Ex-Summit exec’s shop, Equality, sets unusual term on debut fund

  • Why is this important: Fund comes with a 5 pct hard hurdle

Equality Asset Management, formed by ex-Summit Partners executives, is targeting $500 million for its debut fund, which will come with an interesting term: a 5 percent hard hurdle, two sources with knowledge of the firm told Buyouts.

Fund I, which is expected to hold investments longer than traditional PE funds, also will have a management fee slightly lower than the 2 percent most new firms set for their early funds, one of the sources said.

A preferred return is a hurdle the GP must reach before starting to collect carried interest.

For many years the PE-market norm for preferred-return hurdles has been 8 percent, a result of higher interest rates in the 1980s when such hurdles became common. At that time, PE firms had to earn more than bank certificates of deposit, according to a 2017 paper by Mary Abbott, partner at Osler.

Some private equity professionals have questioned why the hurdle has stayed at 8 percent when interest rates have been historically low.

LPs see preferred returns as insurance against the GP collecting profits before it has generated a decent rate of return for investors.

Equality’s preferred return is structured as a hard hurdle rate, meaning the GP collects carried interest only on returns that beat the hurdle rate.

In the case of Equality, this means LPs collected distributions from profits up to 5 percent, at which point the GP starts to collect its share of profits, generally split 80 percent to LPs and 20 percent to GPs.

With a hard hurdle, the LP will always take more than the 80/20 split because of the 5 percent hard hurdle, a fund formation lawyer said. “It means you will never get to 80/20 split on total profits. LPs will always get more than 80/20 split,” the lawyer said.

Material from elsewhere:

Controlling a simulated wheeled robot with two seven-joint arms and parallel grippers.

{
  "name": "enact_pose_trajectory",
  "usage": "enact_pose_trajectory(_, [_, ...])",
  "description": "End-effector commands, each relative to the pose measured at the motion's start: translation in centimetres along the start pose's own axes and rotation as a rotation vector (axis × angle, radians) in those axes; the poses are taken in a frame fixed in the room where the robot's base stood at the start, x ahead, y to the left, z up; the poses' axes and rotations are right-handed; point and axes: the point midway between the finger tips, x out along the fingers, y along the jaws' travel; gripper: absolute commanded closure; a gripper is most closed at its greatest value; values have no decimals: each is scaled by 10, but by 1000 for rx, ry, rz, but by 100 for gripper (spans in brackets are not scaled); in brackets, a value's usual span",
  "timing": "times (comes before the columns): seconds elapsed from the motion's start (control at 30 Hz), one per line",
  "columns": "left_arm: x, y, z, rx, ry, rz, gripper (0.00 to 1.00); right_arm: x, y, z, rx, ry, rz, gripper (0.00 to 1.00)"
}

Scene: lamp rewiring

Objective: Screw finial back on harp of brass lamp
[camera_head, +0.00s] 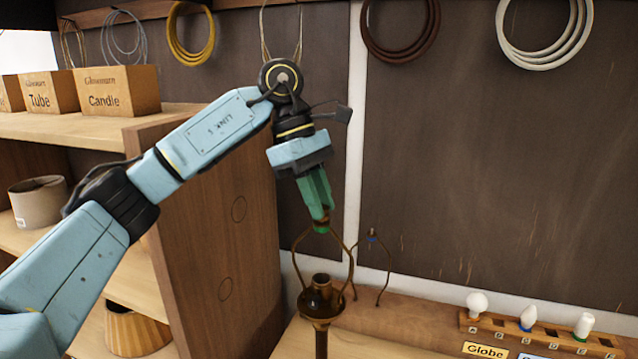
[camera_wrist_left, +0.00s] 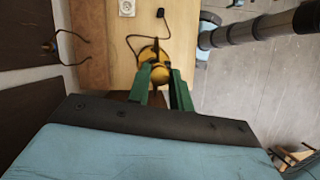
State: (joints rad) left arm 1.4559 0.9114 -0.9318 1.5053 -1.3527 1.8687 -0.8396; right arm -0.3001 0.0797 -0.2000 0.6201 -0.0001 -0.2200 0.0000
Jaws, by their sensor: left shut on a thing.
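The brass lamp (camera_head: 319,305) stands upright on the bench, with its dark socket inside the harp (camera_head: 351,262), whose two arms curve up to a top point. My left gripper (camera_head: 320,222) has its green fingers pointing down, right at the harp's top. It is shut on a small thing there, most likely the finial, which the fingers hide. I cannot tell whether it sits on the harp's thread. In the left wrist view, the green fingers (camera_wrist_left: 164,76) are over the brass lamp (camera_wrist_left: 150,52), seen from above. My right gripper is not in view.
A second harp (camera_head: 388,265) with a blue top stands close behind on the right. A bulb rack (camera_head: 545,337) is at the right. Wooden shelves (camera_head: 205,235) with boxes (camera_head: 118,90) and lampshades (camera_head: 135,332) stand at the left. Wire coils hang on the wall.

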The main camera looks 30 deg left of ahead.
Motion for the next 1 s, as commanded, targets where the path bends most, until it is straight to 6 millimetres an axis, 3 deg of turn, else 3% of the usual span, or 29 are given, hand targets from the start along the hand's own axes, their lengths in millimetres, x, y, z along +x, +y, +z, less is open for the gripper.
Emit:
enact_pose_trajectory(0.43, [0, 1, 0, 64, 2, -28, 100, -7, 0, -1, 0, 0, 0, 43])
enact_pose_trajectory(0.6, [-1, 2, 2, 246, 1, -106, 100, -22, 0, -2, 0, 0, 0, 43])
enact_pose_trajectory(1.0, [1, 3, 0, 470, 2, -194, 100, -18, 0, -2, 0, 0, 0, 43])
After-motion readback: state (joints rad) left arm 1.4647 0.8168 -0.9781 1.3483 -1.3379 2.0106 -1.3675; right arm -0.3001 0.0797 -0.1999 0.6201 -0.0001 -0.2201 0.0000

This is different from the type of hurdle many funds use: a preferred return, usually 8 percent, with a GP catchup provision. This means LPs receive distributions on profits up to the 8 percent hurdle, typically putting them over the contractual 80/20 profit split, after which the GP receives all or most distributions until it reaches its share of the preferred return. Once that occurs, LPs typically get 80 percent of profits and the GP gets 20 percent.

Around 86 percent of 35 North American buyout shop respondents use a preferred return with a GP catch-up provision, according to Buyouts Insider’s 2018-2019 PE/VC Partnership Agreements Study.

A hard hurdle is more typical in the energy and infrastructure space and is unusual in buyout funds, according to the fund formation lawyer and two PE-market sources.

Funds with hard hurdles usually have lower management fees and also are usually in funds with concentrated investor bases, one of the market sources said.

Sean Silva, a spokesman for Equality, declined to comment citing regulatory restrictions.

Long-term view

Fund I hit the market around the beginning of the year, one source said. Equality is working with UBS on the fundraising.

Thomas Roberts, former managing partner at Summit, last year launched Equality to focus on long-term investments in durable technology, healthcare and tech-enabled growth companies.

“Our thesis is that the path to outperformance, given all the competition to buy quality assets, is to make [fewer higher conviction bets], hold those companies longer so you can do more with them after you purchase the company, and charge lower fees along the way,” Roberts told Buyouts in an interview last June.

Along with Roberts, Equality is led by co-founders Jeff Del Papa and Gabriel Gomez, both managing directors.

Gomez formerly worked at Summit Partners and Advent International. Before business school, he spent nearly nine years in the U.S. Navy as an aircraft carrier pilot and Navy SEAL platoon commander.

Del Papa worked worked at TA Associates from 2011 to 2017 and Thoma Bravo from 2008 to 2011, according to his LinkedIn profile. He was an associate at Summit Partners from 2003 to 2006, his profile said.